Gli “attacchi” sembrano essere più sottintesi che reali, ed i giocatori manovrano più per ottenere una posizione di controllo, che per colpirsi. La maggior parte degli attacchi avvengono vicino all’altro giocatore costringendolo a muoversi ed a rispondere con un contrattacco. Fra i due si sviluppa una specie di conversazione corporea che è al tempo stesso cooperativa e competitiva. Soltanto le mani, la testa ed i piedi toccano il terreno. Il gioco sembra coreografato, tanto fluidamente l’attacco, il contrattacco ed il contro-contrattacco si compenetrano. Anche se i due giocatori arrivano spesso a sfiorarsi, lo scambio è completamente improvvisato. I primi movimenti del gioco sono ingannevolmente lenti ma sono comunque una competizione tanto quanto gli scambi più rapidi e più violenti che seguiranno.

Per il momento il gioco si sviluppa vicino al pavimento con le braccia e la testa che servono quanto le gambe a sostenere i giocatori attraverso improbabili verticali, ponti, ruote ed altri movimenti per i quali non esiste nome. I principi fondamentali della capoeira sono espressi in forma pura nel movimento: i giocatori cercano di controllare lo spazio, di guadagnare la misura, di rendere impossibile il movimento dell’altro giocatore e di anticipare le azioni dell’opponente. Un capoerista non dovrebbe resistere o affrontare un attacco con la forza ma dovrebbe invece piegarsi e scivolare all’interno o sotto e poi contrattaccare con le gambe o la testa.

Quando il ritmo cambia, i giocatori hanno già iniziato ad aprire il gioco, muovendosi più rapidamente, inciampando, piroettando su assi inclinati, con gambe che all’improvviso guizzano in calci da angoli inaspettati. I capoeristi sembrano fuori equilibrio, accennano un sorriso, con gli occhi che vagano con un disinteresse studiato ed ingannevole che nasconde una concentrazione totale. I giocatori tentano di far cadere l’altro o attendono di trovare il momento in cui l’altro sia più vulnerabile, piuttosto che tentare molte tecniche senza successo.

Mentre la roda percepisce l’energia crescente, i musicisti si sporgono e li incitano dando forza alla danza con l’energia del suono. I giocatori danzano e giocano, i loro movimenti obbediscono sia ad impulsi estetici sia alla necessità di evitare di essere buttati a terra, colpiti con calci o testate.

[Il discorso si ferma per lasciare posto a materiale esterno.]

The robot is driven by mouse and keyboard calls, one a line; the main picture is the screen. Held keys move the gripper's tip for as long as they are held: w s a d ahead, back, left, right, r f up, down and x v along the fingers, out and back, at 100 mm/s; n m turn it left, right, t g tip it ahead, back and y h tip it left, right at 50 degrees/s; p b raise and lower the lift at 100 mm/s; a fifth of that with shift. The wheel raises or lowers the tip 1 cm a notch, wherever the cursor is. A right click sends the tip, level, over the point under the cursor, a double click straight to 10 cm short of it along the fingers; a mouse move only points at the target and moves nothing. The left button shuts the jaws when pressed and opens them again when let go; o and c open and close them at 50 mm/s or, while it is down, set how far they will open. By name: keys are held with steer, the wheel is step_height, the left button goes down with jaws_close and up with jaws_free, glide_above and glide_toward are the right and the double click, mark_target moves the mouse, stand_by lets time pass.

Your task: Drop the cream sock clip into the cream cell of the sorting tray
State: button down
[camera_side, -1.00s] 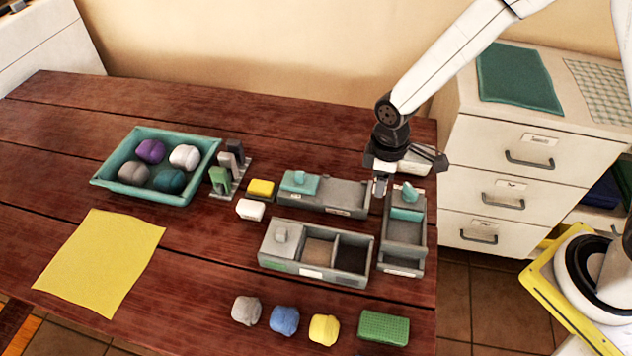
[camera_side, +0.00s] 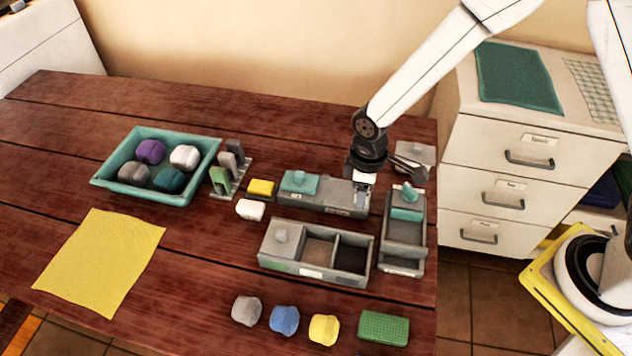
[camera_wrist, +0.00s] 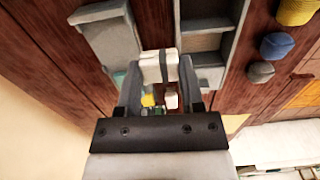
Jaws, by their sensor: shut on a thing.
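My gripper (camera_side: 364,190) is shut on a small cream clip (camera_side: 365,178), held over the right end of the back grey tray (camera_side: 325,207). In the wrist view the cream clip (camera_wrist: 160,66) sits between the two fingers. A front grey tray (camera_side: 312,272) has a grey knobbed part, a tan-floored cell (camera_side: 319,251) and a dark cell (camera_side: 352,257). A right grey tray (camera_side: 404,262) has a teal knobbed piece. I cannot tell for certain which cell is the cream one. My gripper hides part of the back tray's right end.
A teal bin (camera_side: 120,190) with several balled socks stands at left, beside a small rack (camera_side: 230,175). Yellow (camera_side: 260,188) and white (camera_side: 250,210) blocks sit left of the trays. Grey (camera_side: 246,310), blue (camera_side: 284,320) and yellow (camera_side: 324,329) bundles lie in front.

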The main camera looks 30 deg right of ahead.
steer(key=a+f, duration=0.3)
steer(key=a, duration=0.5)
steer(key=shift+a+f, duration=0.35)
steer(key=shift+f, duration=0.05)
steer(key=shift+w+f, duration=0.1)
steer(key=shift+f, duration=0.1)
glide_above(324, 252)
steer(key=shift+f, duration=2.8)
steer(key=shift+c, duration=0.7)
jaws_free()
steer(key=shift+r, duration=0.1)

Ad un certo punto, un giocatore, incautamente fa una ruota sopra quella che pare una rasteira, una spazzata di gamba, ma la rasteira è una finta per nascondere una cabeçada, una testata che colpisce lo stomaco esposto della vittima a testa in giù, le cui gambe si richiudono per difendere lo stomaco quando è ormai troppo tardi. La cabeçada manda il bersaglio a rotolare scoordinato mentre gli spettatori sorridono e ridono. Il tempismo è stato perfetto, la cabeçada è stata piazzata proprio in un’“apertura” che la vittima ha offerto. Colui che ha colpito si allontana dando le spalle al giocatore sfortunato che solo ora sta rimettendosi in piedi. Il giocatore che ha il vantaggio solleva le braccia tenendole stese ai lati in una chamada, una chiamata che invita l’altro ad avvicinarsi, una specie di test per verificare se sia ancora in grado di giocare. Il ghigno del capoerista in piedi sfida il suo compare che sta già dirigendosi ai piedi del berimbau. Qui, si accuccia nuovamente, sopportando di buon grado un’altra risata collettiva mentre il mestre canta ad alta voce “Quando passo voglio vederti cadere!”. Alzando il volto al cielo, gli occhi ancora fissi sull’avversario che sta dondolando nella chiamata, si prepara a ricominciare il gioco. Ascolta per un momento la musica, sembra sussurrare una preghiera silenziosa, e sorride, il gioco non è ancora terminato.